MATERIAL FOR THIS EXERCISE:
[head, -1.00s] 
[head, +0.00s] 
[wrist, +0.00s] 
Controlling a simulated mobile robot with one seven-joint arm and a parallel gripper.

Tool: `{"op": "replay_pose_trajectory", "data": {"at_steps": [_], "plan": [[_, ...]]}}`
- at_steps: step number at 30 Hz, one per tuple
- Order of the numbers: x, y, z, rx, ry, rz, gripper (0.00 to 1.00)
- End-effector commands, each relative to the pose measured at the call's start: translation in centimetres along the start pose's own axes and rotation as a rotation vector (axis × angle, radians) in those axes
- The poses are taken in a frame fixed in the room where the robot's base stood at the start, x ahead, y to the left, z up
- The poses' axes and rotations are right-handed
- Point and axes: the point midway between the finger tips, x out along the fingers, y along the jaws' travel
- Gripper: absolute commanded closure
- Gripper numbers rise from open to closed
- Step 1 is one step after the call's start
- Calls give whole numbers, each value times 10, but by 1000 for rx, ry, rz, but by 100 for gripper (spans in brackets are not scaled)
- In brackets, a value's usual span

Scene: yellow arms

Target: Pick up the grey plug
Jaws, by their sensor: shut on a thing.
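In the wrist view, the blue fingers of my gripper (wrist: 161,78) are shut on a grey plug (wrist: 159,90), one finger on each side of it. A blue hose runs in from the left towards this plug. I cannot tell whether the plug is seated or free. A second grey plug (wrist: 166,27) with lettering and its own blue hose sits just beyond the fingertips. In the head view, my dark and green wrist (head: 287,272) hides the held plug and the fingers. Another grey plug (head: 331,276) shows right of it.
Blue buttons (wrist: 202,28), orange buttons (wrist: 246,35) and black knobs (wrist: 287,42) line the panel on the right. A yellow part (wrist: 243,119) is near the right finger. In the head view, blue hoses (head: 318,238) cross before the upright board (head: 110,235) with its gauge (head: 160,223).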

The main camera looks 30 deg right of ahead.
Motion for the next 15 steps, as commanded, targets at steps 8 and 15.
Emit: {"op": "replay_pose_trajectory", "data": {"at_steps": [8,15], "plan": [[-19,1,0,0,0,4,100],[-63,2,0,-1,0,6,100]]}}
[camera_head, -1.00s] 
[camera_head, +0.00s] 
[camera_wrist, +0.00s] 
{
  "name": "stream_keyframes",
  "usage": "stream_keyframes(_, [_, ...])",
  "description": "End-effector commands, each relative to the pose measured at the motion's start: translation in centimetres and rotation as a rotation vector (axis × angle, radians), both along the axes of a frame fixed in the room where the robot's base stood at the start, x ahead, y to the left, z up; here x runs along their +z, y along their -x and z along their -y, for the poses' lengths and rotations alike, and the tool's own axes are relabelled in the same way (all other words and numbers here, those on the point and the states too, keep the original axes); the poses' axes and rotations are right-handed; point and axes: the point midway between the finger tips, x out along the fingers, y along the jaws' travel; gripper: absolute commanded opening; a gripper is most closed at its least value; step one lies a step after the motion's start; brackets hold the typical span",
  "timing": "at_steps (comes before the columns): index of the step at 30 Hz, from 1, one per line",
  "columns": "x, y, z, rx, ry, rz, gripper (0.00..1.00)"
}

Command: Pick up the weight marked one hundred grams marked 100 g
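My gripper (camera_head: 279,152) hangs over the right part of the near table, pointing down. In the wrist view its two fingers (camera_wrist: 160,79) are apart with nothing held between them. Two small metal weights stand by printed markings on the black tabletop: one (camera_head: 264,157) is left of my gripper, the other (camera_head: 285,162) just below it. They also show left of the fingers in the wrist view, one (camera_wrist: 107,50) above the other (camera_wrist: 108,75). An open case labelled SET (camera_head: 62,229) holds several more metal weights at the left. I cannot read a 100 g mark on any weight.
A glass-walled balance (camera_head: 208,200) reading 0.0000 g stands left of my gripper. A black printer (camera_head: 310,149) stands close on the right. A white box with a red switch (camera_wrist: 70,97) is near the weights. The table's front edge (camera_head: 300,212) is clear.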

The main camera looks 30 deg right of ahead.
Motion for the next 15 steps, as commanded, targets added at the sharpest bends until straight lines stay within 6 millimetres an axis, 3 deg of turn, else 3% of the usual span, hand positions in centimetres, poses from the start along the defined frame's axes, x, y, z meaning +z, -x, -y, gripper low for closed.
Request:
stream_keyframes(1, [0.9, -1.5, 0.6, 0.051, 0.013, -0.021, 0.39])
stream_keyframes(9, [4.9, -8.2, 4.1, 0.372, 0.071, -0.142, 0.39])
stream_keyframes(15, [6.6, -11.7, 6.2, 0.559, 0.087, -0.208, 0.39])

DIRECTIONS FOR THIS TASK: Retype the material above, line by line, exactly.

EXERCISE RESULT:
[head, -1.00s] 
[head, +0.00s] 
[wrist, +0.00s] 
Controlling a simulated mobile robot with one seven-joint arm and a parallel gripper.

Tool: `{"op": "replay_pose_trajectory", "data": {"at_steps": [_], "plan": [[_, ...]]}}`
- at_steps: step number at 30 Hz, one per tuple
- Order of the numbers: x, y, z, rx, ry, rz, gripper (0.00 to 1.00)
- End-effector commands, each relative to the pose measured at the call's start: translation in centimetres along the start pose's own axes and rotation as a rotation vector (axis × angle, radians) in those axes
- The poses are taken in a frame fixed in the room where the robot's base stood at the start, x ahead, y to the left, z up
- The poses' axes and rotations are right-handed
- Point and axes: the point midway between the finger tips, x out along the fingers, y along the jaws' travel
- Gripper: absolute commanded closure
- Gripper numbers rise from open to closed
- Step 1 is one step after the call's start
- Calls give whole numbers, each value times 10, but by 1000 for rx, ry, rz, but by 100 for gripper (spans in brackets are not scaled)
- In brackets, a value's usual span

Scene: yellow arms

Target: Pick up the grey plug
Jaws, by their sensor: shut on a thing.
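In the wrist view, the blue fingers of my gripper (wrist: 161,78) are shut on a grey plug (wrist: 159,90), one finger on each side of it. A blue hose runs in from the left towards this plug. I cannot tell whether the plug is seated or free. A second grey plug (wrist: 166,27) with lettering and its own blue hose sits just beyond the fingertips. In the head view, my dark and green wrist (head: 287,272) hides the held plug and the fingers. Another grey plug (head: 331,276) shows right of it.
Blue buttons (wrist: 202,28), orange buttons (wrist: 246,35) and black knobs (wrist: 287,42) line the panel on the right. A yellow part (wrist: 243,119) is near the right finger. In the head view, blue hoses (head: 318,238) cross before the upright board (head: 110,235) with its gauge (head: 160,223).

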The main camera looks 30 deg right of ahead.
Motion for the next 15 steps, as commanded, targets at steps 8 and 15.
Emit: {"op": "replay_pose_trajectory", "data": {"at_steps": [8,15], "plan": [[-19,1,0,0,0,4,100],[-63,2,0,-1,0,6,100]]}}
[camera_head, -1.00s] 
[camera_head, +0.00s] 
[camera_wrist, +0.00s] 
{
  "name": "stream_keyframes",
  "usage": "stream_keyframes(_, [_, ...])",
  "description": "End-effector commands, each relative to the pose measured at the motion's start: translation in centimetres and rotation as a rotation vector (axis × angle, radians), both along the axes of a frame fixed in the room where the robot's base stood at the start, x ahead, y to the left, z up; here x runs along their +z, y along their -x and z along their -y, for the poses' lengths and rotations alike, and the tool's own axes are relabelled in the same way (all other words and numbers here, those on the point and the states too, keep the original axes); the poses' axes and rotations are right-handed; point and axes: the point midway between the finger tips, x out along the fingers, y along the jaws' travel; gripper: absolute commanded opening; a gripper is most closed at its least value; step one lies a step after the motion's start; brackets hold the typical span",
  "timing": "at_steps (comes before the columns): index of the step at 30 Hz, from 1, one per line",
  "columns": "x, y, z, rx, ry, rz, gripper (0.00..1.00)"
}

Command: Pick up the weight marked one hundred grams marked 100 g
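My gripper (camera_head: 279,152) hangs over the right part of the near table, pointing down. In the wrist view its two fingers (camera_wrist: 160,79) are apart with nothing held between them. Two small metal weights stand by printed markings on the black tabletop: one (camera_head: 264,157) is left of my gripper, the other (camera_head: 285,162) just below it. They also show left of the fingers in the wrist view, one (camera_wrist: 107,50) above the other (camera_wrist: 108,75). An open case labelled SET (camera_head: 62,229) holds several more metal weights at the left. I cannot read a 100 g mark on any weight.
A glass-walled balance (camera_head: 208,200) reading 0.0000 g stands left of my gripper. A black printer (camera_head: 310,149) stands close on the right. A white box with a red switch (camera_wrist: 70,97) is near the weights. The table's front edge (camera_head: 300,212) is clear.

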The main camera looks 30 deg right of ahead.
Motion for the next 15 steps, as commanded, targets added at the sharpest bends until straight lines stay within 6 millimetres an axis, 3 deg of turn, else 3% of the usual span, hand positions in centimetres, poses from the start along the defined frame's axes, x, y, z meaning +z, -x, -y, gripper low for closed.
Request:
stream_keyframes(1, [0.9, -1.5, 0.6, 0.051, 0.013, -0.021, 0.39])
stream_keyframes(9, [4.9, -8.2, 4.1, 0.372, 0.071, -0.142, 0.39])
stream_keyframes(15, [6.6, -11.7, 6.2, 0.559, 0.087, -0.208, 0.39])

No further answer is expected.